Pasal 5 itu berbunyi, ‘Musisi dilarang mendorong khalayak melakukan kekerasan serta melawan hukum, membuat konten pornografi, memprovokasi pertentangan antar kelompok, menodai agama, membawa pengaruh negatif budaya asing dan merendahkan harkat serta martabat manusia.’ Jika dimaknai secara universal, pasal 5 ini bakal cenderung menyeret para musisi masuk dalam persoalan hukum karena tafsirannya yang sangat terbuka dan tidak menentu untuk memastikan terpenuhinya unsur provokatif, penodaan agama dan sebagainya dari karya musisi.

Kritik senada disampaikan CNNIndonesia.com namun menyoroti pasal lain terkait teknis pertunjukan. Dalam artikelnya pada 31 Januari 2019 lalu, disebutkan draf RUU Permusikan memiliki pasal-pasal ’lucu’, yaitu pasal 18, 19, dan 42 yang mengatur tentang pertunjukan musik dan pelestarian budaya.

Dikutip dari CNNIndonesia.com, disebutkan bahwa pasal 18 berbunyi, ‘Pertunjukan Musik melibatkan promotor musik dan/atau penyelenggara acara Musik yang memiliki lisensi dan izin usaha pertunjukan Musik sesuai dengan ketentuan peraturan perundang-undangan’.

Artinya, masih dari sumber yang sama, setiap pertunjukan musik yang diselenggarakan di Indonesia harus memiliki lisensi dan izin usaha. Peraturan itu tidak menjadi masalah bagi promotor pertunjukan musik besar, baik yang menampilkan musisi luar atau dalam negeri.

Namun, eksistensi para pelaku pertunjukan yang tidak memiliki lisensi bakal terancam, padahal pergerakan mereka sebenarnya banyak mengakomodir para musisi kecil untuk bisa tampil menunjukkan aksi mereka.

“Pasal ini bahaya dan memberatkan untuk anak-anak independen. Seandainya mereka mengajukan izin lalu tidak disetujui, aparat bisa masuk ke acara mereka lewat pasal ini,” kata pengamat musik Wendi Putranto dikutip dari CNNIndonesia.com.

Sebagian orang nampaknya sepakat bahwa draf RUU Permusikan ini tidak perlu ada. Lalu bagaimana menyampaikan penolakan tersebut? 

Jika pun suara penolakan sudah disampaikan, apa jaminan pendapat berseberangan tersebut akan diakomodir anggota DPR RI? Selama ini daya tawar yang paling kuat adalah adu banyak jumlah massa, kemudian menciptakan sensasi.
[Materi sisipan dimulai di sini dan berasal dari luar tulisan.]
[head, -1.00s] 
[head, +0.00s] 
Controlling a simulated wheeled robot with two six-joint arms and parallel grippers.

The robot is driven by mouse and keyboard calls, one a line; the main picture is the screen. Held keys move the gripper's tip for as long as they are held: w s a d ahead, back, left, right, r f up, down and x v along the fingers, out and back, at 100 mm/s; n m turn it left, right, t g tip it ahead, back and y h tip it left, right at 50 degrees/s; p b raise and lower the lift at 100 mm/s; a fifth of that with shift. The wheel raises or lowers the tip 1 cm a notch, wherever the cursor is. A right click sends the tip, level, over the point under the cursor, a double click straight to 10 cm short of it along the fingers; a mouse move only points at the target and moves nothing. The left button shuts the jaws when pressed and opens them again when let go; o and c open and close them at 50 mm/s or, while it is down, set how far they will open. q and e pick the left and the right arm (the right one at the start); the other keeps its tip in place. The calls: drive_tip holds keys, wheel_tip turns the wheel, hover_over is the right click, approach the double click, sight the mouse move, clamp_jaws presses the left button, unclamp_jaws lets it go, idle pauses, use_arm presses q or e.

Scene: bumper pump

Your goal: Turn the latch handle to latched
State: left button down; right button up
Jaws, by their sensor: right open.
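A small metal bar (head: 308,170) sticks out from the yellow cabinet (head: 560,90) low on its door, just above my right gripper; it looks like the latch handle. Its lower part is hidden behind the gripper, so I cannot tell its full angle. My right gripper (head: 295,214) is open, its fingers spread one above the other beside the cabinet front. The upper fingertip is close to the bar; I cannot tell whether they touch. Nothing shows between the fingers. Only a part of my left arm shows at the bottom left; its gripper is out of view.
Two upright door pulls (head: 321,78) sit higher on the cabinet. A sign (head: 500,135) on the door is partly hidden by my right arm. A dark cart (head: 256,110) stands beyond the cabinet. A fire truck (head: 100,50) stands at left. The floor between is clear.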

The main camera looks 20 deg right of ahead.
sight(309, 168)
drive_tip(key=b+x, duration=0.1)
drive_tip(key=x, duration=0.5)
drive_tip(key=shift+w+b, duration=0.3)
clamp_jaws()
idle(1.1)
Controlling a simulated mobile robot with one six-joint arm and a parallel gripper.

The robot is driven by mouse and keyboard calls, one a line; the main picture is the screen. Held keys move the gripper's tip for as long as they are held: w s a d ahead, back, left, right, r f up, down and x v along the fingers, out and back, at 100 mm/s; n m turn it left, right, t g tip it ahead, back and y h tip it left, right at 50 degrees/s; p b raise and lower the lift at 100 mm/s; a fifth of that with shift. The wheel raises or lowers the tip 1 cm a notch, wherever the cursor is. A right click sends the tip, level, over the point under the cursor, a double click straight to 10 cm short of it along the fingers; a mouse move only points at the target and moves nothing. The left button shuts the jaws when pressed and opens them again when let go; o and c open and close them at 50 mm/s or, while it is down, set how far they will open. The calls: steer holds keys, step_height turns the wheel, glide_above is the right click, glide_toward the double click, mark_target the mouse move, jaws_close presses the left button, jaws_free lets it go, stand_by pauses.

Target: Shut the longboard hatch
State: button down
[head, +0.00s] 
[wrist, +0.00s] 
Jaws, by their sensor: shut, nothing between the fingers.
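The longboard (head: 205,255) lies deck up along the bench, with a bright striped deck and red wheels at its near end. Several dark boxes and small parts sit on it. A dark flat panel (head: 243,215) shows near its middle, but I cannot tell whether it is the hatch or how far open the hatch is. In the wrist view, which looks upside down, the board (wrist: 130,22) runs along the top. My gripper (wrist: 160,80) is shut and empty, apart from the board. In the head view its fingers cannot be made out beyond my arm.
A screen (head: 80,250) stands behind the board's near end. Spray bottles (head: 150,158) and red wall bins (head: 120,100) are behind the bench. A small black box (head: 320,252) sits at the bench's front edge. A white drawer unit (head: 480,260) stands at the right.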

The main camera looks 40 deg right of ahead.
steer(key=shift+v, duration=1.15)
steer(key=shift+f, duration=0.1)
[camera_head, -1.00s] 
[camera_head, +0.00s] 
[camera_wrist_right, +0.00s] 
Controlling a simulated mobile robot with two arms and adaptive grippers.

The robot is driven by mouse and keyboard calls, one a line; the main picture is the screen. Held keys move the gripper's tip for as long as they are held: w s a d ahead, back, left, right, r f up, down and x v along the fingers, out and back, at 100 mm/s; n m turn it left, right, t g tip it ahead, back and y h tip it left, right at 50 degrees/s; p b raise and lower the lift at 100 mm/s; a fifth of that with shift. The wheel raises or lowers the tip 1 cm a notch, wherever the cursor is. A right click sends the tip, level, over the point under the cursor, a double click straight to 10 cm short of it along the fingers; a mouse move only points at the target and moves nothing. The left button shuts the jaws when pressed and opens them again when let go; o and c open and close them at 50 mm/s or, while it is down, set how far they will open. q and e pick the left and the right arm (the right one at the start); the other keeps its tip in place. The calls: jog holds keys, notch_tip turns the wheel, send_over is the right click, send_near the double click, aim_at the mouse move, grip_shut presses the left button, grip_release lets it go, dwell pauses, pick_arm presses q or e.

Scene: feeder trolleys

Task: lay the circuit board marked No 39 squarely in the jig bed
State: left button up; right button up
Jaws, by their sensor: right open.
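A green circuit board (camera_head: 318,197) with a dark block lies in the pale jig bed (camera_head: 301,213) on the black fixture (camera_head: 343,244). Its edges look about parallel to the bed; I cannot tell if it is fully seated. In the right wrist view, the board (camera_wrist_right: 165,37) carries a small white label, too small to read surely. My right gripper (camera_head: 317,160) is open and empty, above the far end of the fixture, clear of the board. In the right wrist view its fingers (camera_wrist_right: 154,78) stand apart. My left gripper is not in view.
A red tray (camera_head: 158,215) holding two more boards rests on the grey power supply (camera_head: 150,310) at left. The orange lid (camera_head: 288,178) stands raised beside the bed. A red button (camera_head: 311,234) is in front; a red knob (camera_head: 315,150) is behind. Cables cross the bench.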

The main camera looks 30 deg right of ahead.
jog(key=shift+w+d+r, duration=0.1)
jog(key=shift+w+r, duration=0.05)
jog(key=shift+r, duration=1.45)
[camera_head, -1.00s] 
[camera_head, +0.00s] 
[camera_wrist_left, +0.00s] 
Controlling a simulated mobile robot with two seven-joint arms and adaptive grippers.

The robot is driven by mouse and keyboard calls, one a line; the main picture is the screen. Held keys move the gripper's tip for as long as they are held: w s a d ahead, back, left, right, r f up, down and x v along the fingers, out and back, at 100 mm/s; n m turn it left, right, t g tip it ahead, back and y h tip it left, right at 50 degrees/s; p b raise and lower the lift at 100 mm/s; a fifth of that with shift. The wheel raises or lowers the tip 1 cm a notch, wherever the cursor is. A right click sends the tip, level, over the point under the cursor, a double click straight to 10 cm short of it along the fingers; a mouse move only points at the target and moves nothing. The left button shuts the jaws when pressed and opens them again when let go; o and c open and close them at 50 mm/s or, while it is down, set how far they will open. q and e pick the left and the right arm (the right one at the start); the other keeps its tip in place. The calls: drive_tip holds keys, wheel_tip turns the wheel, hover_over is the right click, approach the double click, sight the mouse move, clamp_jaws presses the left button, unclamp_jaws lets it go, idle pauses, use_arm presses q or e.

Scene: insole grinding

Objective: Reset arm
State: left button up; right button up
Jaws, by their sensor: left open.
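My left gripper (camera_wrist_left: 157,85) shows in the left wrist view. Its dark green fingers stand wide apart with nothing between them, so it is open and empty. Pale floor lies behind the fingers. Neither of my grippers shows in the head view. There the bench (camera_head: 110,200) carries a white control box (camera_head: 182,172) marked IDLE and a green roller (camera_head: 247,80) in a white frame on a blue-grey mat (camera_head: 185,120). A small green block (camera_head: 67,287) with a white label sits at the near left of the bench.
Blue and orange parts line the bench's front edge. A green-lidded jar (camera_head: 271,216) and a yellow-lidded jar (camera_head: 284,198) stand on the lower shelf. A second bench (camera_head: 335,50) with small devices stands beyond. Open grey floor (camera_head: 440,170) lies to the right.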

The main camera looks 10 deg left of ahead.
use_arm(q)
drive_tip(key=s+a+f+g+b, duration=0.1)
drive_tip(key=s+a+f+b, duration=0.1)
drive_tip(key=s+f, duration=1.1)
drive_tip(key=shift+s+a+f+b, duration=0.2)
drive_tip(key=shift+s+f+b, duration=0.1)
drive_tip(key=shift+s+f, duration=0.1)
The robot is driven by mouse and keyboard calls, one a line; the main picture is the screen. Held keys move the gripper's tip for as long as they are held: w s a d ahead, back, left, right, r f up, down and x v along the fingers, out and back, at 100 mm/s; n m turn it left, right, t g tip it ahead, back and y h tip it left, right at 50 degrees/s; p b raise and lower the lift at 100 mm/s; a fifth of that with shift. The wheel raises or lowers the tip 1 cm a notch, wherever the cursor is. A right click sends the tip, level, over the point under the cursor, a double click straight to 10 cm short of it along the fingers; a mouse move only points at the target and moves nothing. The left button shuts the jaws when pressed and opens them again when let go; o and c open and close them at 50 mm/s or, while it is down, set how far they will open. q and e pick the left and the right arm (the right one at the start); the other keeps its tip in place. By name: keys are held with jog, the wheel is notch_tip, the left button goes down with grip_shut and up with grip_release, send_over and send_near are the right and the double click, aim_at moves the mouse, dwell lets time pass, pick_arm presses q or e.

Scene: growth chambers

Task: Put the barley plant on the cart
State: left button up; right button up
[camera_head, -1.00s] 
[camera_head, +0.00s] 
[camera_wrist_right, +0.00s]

Hal pertama menyangkut kuantitas sementara yang terakhir menyangkut kualitas.

Nah, Jerinx termasuk dalam barisan kelompok terakhir, ia tidak memiliki basis massa di media sosial sebanyak Anang dan Ashanty untuk menentukan suatu kebenaran. Kebenaran memang tidak selalu mengandalkan  jumlah dukungan, melainkan seberapa tangguh kebenaran itu dapat dipertahankan. Perlawanan di antara kedua kubu terus berlanjut yang pada akhrinya menyerupai by standing effect, banyaknya pendukung Anang dan Ashnaty turut mempengaruhi sikap warganet untuk ikut mengecam tindakan tidak sopan Jerinx, terutama setelah akun IG Lambe Turah memosting kembali postingan Jerinx.

Orang-orang mengira bahwa si Jerinx memiliki kepentingan atau maksud lain yang bertujuan untuk menaikkan popularitas di jagat maya alias panjat sosial. Jerinx dicap sebagai musisi kehabisan job, sebaliknya, Jerinx menganggap mereka adalah domba.

Domba yang berarti hanya menurut pada sang gembala. Bisakah mereka yang menolak cara Jerinx SID dianggap sebagai domba? Tidak. Namun label ini akan melekat seandainya warganet tetap kekeuh berbicara di luar substansi persoalan, yaitu mengkritisi pasal 5 dan pasal 32 atau keseluruhan draf RUU permusikan. Apalagi isu ini diprediksi bakal awet dipertahankan Jerinx dalam perlawanannya mengingat sifat keras kepalanya.

Label atau cap yang serampangan merupakan tindakan licik dan sempit. Seperti Rocky menyebut orang dungu, dia sebenarnya mengetahui bahwa dia juga memiliki keterbatasan berpikir. Namun, keberadaan label menunjukan bahwa  pihak yang bertikai berada dalam level yang setara.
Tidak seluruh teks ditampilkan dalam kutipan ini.